La Verità è una, per la ragione evidente che non possono coesistere due verità; una dovrebbe necessariamente essere falsa. Ciò comporta che la Verità è integra ed è integrità, completezza, totalità. Una parte di verità, pertanto, non può nemmeno esistere, perché l’integrità o c’è o non c’è; le vie di mezzo vengono inventate dal pensiero umano, che con la Verità non ha nulla a che fare, dal momento che è sempre limitato, quindi, completamente estraneo all’integrità. Il pensiero, di conseguenza, non può certo essere lo strumento con cui indagare la Verità e se è vero che pensiero e parole sono la medesima cosa, è vero anche che la parola verità non è la Verità. Detto questo, è possibile che la Verità sia descrivibile a parole?
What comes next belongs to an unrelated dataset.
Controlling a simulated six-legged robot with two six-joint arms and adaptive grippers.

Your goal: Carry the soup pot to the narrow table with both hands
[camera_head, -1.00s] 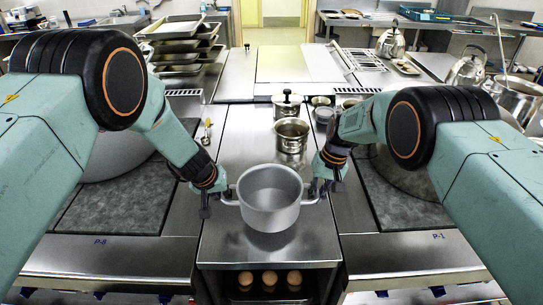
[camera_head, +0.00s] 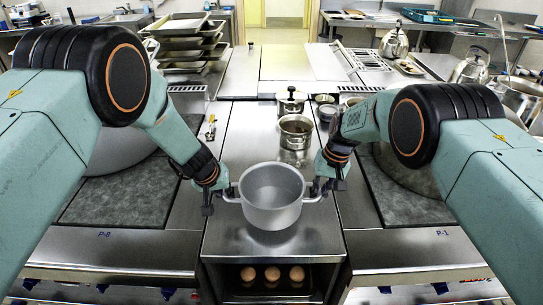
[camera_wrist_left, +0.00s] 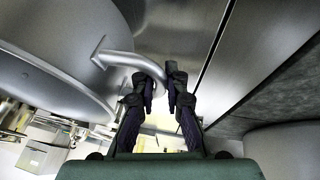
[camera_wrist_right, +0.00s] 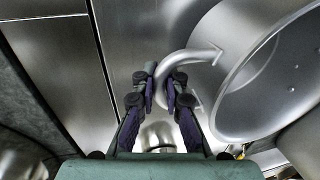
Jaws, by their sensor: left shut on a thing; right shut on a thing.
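The soup pot (camera_head: 275,215) is a wide grey metal pot with two side handles, upright and seemingly empty, over the front of the middle steel counter. Whether its base clears the counter is hard to tell. My left gripper (camera_head: 217,197) is shut on its left handle, and the curved handle (camera_wrist_left: 125,58) runs between the fingers in the left wrist view. My right gripper (camera_head: 323,187) is shut on its right handle, shown in the right wrist view (camera_wrist_right: 184,56). I cannot tell which surface is the narrow table.
The middle steel counter (camera_head: 230,240) has several eggs (camera_head: 272,273) on a shelf below its top. A small open pot (camera_head: 295,132) and a lidded pot (camera_head: 290,102) stand behind the soup pot. Stacked trays (camera_head: 182,40) are back left; kettles (camera_head: 393,40) are back right.
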Dal momento che pensiero e parole sono limitati, mentre la Verità non lo è, possiamo già dare una risposta: no.

Parola e definizione sono la stessa cosa, ragion per cui la Verità non è nemmeno definibile; ciò che viene definito è statico, memoria, passato, tempo, mentre la Verità è movimento nel presente, che nulla ha a che vedere con il tempo.

Sei ancora dell’idea di vedere la realtà e di conoscere, almeno in parte, la Verità?

A questa domanda puoi rispondere solamente tu… Grazie.